- [Problem requirements] Write out, exactly as given, every line from the one holding "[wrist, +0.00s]" to the one holding "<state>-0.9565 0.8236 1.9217", including both.

::: Recorded information :::

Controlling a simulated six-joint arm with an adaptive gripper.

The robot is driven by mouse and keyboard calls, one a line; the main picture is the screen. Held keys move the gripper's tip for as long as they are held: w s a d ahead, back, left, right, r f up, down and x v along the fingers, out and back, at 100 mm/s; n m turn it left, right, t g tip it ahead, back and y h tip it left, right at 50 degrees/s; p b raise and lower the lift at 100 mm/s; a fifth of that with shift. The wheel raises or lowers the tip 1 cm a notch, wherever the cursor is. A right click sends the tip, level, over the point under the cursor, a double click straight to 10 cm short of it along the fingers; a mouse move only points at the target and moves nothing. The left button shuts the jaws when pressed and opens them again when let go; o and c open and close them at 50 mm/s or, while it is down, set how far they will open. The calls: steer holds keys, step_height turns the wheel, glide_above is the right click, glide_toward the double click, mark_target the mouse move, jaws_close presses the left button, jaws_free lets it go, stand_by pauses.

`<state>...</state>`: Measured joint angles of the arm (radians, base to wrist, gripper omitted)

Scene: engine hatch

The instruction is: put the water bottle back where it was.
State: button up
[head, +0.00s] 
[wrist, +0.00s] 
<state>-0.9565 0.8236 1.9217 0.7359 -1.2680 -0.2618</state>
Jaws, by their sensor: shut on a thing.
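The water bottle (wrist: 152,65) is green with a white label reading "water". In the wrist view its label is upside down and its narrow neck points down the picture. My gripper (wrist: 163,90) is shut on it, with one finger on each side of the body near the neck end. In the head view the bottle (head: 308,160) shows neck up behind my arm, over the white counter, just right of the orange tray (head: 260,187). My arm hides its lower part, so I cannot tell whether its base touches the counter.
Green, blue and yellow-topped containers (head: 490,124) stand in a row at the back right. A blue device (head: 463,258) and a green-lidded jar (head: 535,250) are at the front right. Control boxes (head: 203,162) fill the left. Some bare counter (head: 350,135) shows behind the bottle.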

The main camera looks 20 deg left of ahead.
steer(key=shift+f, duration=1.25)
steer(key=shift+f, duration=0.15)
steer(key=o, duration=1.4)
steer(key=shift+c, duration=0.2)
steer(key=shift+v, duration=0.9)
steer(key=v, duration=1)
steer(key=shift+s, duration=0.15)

:::

- [Output for this exercise]
[wrist, +0.00s] 
<state>-0.9565 0.8236 1.9217 0.7359 -1.2680 -0.2618</state>

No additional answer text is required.